Janover participe aux lendemains de cette "rupture" à la création de la revue Front noir. C'est dans les pages des différents numéros de cette revue qu'il évolue du trotskisme vers l'ultra-gauche. Une évolution relativement classique dont le précédent le plus célèbre concerne les animateurs de Socialisme ou barbarie (7).Cette adhésion à l'ultra-gauchisme, et plus particulièrement aux thèses du Communisme de conseils, se trouve facilitée par la rencontre, essentielle pour Janover, de Maximilien Rubel (collaborateur des confidentiels Cahiers de discussion pour le communisme de conseil, mais surtout connu comme l'éditeur de Karl Marx dans l'édition de la Pléiade). Il existe de plus fâcheuses rencontres car Rubel s'avère l'un des bons connaisseurs de l'oeuvre de Marx. La lecture qu'il en fait est en tout état de cause opposée au "marxisme", et plus encore au "marxisme-léninisme" et à l'althussérisme décliné dans les rangs du P.C.F. ou d'une certaine extrême-gauche.

Si les surréalistes ignorent (ou veulent ignorer) Janover et Front noir, il n'en va pas de même avec les situationnistes. Ceux-ci épinglent la revuedans le numéro 10 (mars 1966) de l'Internationale Situationniste. Dans la notule "L'armée de réserve du spectacle" les situationnistes reprochent à Front noir d'adopter "le langage même du pouvoir actuel, qui dénonce ses adversaires sans dire exactement qui ils sont, et naturellement sans préciser leurs véritables positions". De là ce constat : de part "leur inactivité passée ou présente", Front noiret consort "finiront eux mêmes par accepter n'importe quoi si un jour l'occasion leur en est offerte. Non seulement le manque total d'intérêt que ces gens ont présenté pour tout le monde a empêché que leur rigueur soit jamais mise à l'épreuve ; mais encore le style qu'ils affichent déjà dans leur aigre solitude apporte toutes les assurances qu'ils sauraient éventuellement tenir leur place, comme leurs concurrents plus heureux, dans ce spectacle culturel qui les a jusqu'ici laissés pour compte".

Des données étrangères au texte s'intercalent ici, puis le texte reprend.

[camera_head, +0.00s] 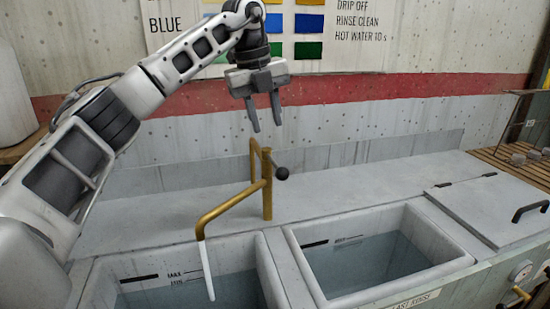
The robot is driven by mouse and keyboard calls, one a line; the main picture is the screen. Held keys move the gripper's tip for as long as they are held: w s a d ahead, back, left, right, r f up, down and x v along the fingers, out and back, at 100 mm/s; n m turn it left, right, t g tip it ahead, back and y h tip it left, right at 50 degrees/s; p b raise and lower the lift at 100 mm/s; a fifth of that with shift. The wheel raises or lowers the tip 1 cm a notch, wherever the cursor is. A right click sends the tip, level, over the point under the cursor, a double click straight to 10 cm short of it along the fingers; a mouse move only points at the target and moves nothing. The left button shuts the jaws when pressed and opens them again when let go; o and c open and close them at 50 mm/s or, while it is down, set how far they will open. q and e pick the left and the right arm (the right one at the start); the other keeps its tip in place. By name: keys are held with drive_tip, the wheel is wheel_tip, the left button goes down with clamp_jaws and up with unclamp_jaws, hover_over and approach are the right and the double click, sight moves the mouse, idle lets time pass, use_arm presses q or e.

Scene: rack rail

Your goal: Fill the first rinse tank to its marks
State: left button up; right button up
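The left tank (105,288) has MAX and MIN marks (174,277) on its inner back wall and bluish water (235,288) inside; its front is cut off. A brass tap (267,192) stands behind the tanks, with a dark ball-ended handle (281,173) at its right. Its spout (225,208) reaches over the left tank. A thin white strip (207,272) hangs from the spout end toward the water; I cannot tell whether it is running water or a solid piece. My left gripper (265,127) is open and empty, above and behind the tap. My right gripper is out of view.
The right tank (301,262), labelled LAST RINSE (414,299), also holds water. A closed grey lid (490,210) with a black handle lies to its right. A slatted rack (520,165) stands far right. The counter around the tap is clear.

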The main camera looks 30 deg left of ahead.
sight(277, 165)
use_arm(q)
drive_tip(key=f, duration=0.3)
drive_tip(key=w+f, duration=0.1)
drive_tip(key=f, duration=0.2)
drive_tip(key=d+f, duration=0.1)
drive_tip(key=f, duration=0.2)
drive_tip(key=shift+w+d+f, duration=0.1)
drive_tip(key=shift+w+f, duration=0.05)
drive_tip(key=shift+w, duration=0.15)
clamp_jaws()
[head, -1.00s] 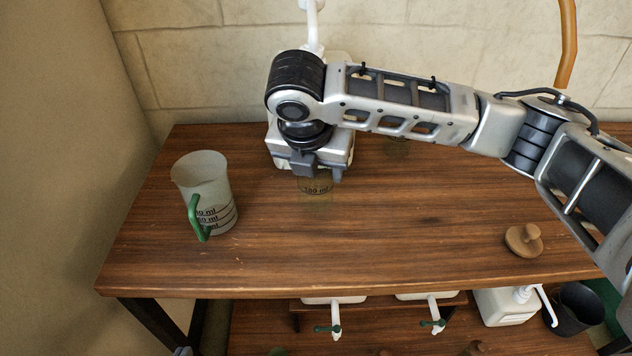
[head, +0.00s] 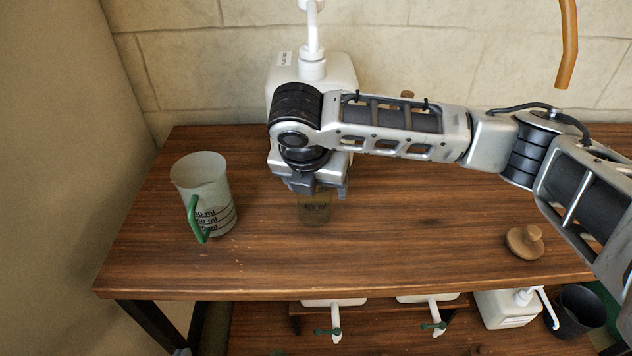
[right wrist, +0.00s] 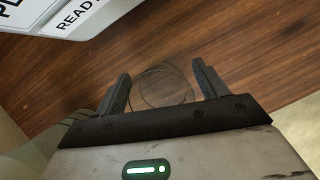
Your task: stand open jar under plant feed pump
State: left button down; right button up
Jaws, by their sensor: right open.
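The open clear jar (head: 314,212) with dark volume marks stands upright on the table in front of a white pump canister (head: 345,72). My right gripper (head: 318,190) is at the jar's upper part. In the right wrist view its fingers (right wrist: 160,72) are spread on either side of the jar's round rim (right wrist: 165,104), with gaps visible. The pump spout (head: 313,35) rises above the canister; its outlet is hard to make out. My left gripper is not in view.
A measuring jug (head: 205,190) with a green handle stands at the left. A wooden knobbed lid (head: 525,241) lies at the right. Another wooden knob (head: 407,94) shows behind my right arm. The table front (head: 400,255) is clear. Lower shelf holds pump containers (head: 505,308).

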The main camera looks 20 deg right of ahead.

Dans le numéro suivant (octobre 1967), les situationnistes s'en prennent directement à Louis Janover, traité de "moraliste". Lequel Janover, en réponse aux attaques précédentes des situs, venait de sélectionner des phrases principalement extraites du premier numéro de l'I.S. pour "confondre" ses accusateurs. Les situationnistes, tout en donnant raison à Janover sur l'emploi "non-critique" des extraits cités (au sujet de points à connotation culturelle ou ressortissant de "la vieille ultra-gauche"), ajoutent : "Nous croyons qu'il n'échappe à personne que les recherches théorique de l'I.S. constituent - heureusement - un mouvement qui s'est approfondi et unifié en corrigeant un bon nombre de ses premières présuppositions : nous l'avons écrit notamment dans l'I.S.9 pages 3 et 4. Les citations de Janover sont choisies, comme par hasard, dans le premier numéro de l'I.S., et même surtout dans un texte de l'un d'entre nous avant la formation de l'I.S., et dans ce cas elles datent de dix ans. Mais l'intègre Janover voulait faire croire que nous voltigeons par opportunisme, et sur toute la ligne, entre les positions incompatibles, au gré de la mode, et du jour au lendemain".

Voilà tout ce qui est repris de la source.